Host-based backup of VMware vSphere VMs.
Post Reply
ferrus
Veeam ProPartner
Posts: 300
Liked: 44 times
Joined: Dec 03, 2015 3:41 pm
Location: UK
Contact:

Instant Restore performance

Post by ferrus »

I rolled out vPower NFS to our vCentre 5.1 farm last week, for the first time.
Generally everything is OK, but the performance is very, very bad.
I realise the limitations of Instant Restore/vPower connections, but for our architecture - it seems to be falling far short of others users reports on this forum.

Veeam server specs:
2x Intel E5-2660 CPU
96GB RAM
10x 6TB RAID 6 (Tier 1 DAS storage), 64k NTFS
2x 960GB RAID 1 (SSD storage), used for the NFS datastore
1Gbps dedicated vPower connection, connected to a 1Gpbs vmkernel port, over a dedicated VLAN

When I tried an Instant Restore, it took over 10 minutes to boot the VM. The console was unusable, for a long time.
There's no deduplication or encrytion on the backup storage, and only optimal compression.
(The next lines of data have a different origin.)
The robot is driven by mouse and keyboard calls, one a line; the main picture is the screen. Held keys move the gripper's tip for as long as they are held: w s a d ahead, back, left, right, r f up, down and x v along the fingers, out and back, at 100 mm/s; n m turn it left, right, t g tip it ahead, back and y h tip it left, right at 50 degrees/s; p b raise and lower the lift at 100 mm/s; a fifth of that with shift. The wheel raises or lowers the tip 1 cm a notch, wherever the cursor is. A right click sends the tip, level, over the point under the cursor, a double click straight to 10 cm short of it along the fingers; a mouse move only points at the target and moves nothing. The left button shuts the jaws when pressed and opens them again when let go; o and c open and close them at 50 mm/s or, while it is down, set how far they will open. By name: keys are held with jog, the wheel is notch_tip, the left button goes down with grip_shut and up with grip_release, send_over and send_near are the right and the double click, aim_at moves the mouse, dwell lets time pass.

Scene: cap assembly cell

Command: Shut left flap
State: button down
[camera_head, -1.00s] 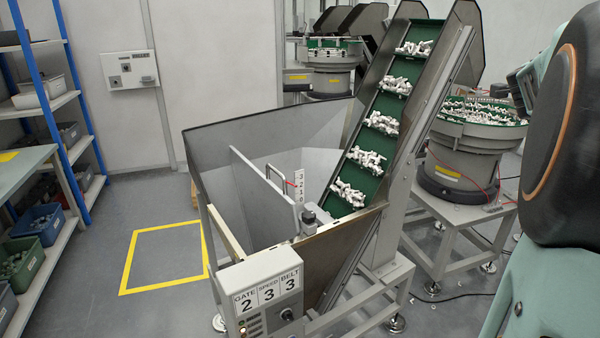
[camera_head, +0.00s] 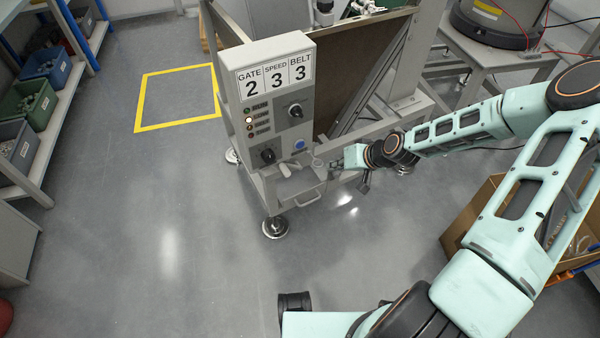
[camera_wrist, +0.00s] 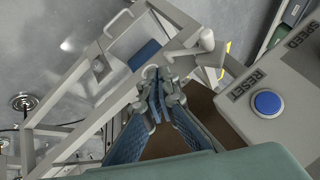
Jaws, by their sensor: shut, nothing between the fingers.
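My gripper (camera_head: 338,165) is shut and empty, beside the lower right of the grey control box (camera_head: 272,105) and close to the small tray (camera_head: 305,196) under it. In the wrist view my gripper (camera_wrist: 156,92) has its blue fingers together over the metal frame. An open cardboard box (camera_head: 462,222) stands on the floor at the right, behind my arm. My arm hides much of it, and I cannot make out a left flap clearly.
The control box carries knobs and a blue button (camera_head: 299,145), which also shows close to the gripper in the wrist view (camera_wrist: 266,103). A metal stand (camera_head: 405,105) is behind the gripper. The floor at lower left is clear.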

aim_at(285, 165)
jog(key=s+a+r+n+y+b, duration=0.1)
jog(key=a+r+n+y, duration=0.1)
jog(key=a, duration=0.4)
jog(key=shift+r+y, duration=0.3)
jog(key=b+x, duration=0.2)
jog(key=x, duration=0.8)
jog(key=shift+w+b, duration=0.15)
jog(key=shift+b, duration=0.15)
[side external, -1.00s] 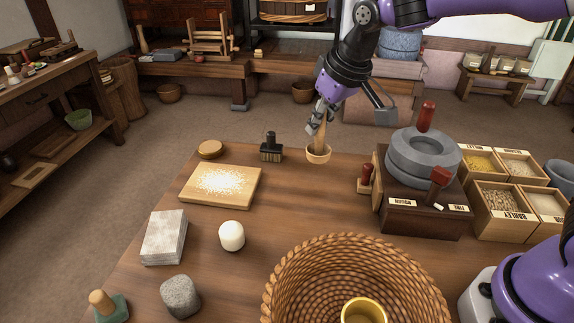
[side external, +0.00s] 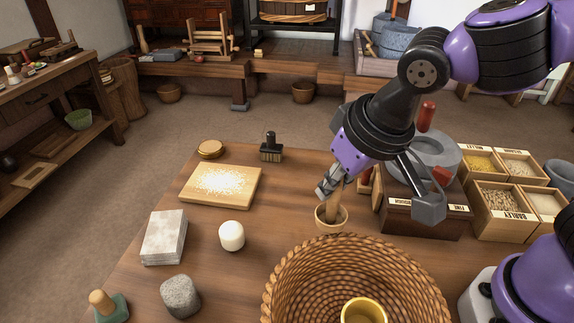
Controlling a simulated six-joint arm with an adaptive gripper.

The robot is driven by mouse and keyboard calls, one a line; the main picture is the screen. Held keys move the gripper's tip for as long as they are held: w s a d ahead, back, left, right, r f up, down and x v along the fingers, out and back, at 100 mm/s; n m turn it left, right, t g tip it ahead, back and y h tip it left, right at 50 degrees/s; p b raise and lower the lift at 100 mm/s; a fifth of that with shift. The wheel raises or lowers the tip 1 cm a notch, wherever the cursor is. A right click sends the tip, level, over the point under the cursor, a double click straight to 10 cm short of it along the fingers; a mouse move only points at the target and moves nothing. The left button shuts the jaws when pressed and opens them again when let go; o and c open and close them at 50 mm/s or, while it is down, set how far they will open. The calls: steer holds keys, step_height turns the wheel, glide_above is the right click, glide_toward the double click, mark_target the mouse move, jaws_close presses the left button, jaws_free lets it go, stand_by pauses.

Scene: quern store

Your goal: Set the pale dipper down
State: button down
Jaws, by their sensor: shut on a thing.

Strangely, on subsequent reboots, the boot up time reduced to 7 minutes, and then 3.
My only explanation for this, is that as the VM changes mount up, more of the data is being read from the SSD NFS Datastore, rather than the Tier 1 backup store. Is this correct?

I couldn't find anything to explain the original performance issue. This was the only job running on the Veeam server, all other VMs were removed from the ESX server for testing - so it's pretty much the only thing using the CPU, memory, network and disk resources on each end.
Still, even with the 3 minute boot time, the latency on the VM disk was 120-200ms during boot.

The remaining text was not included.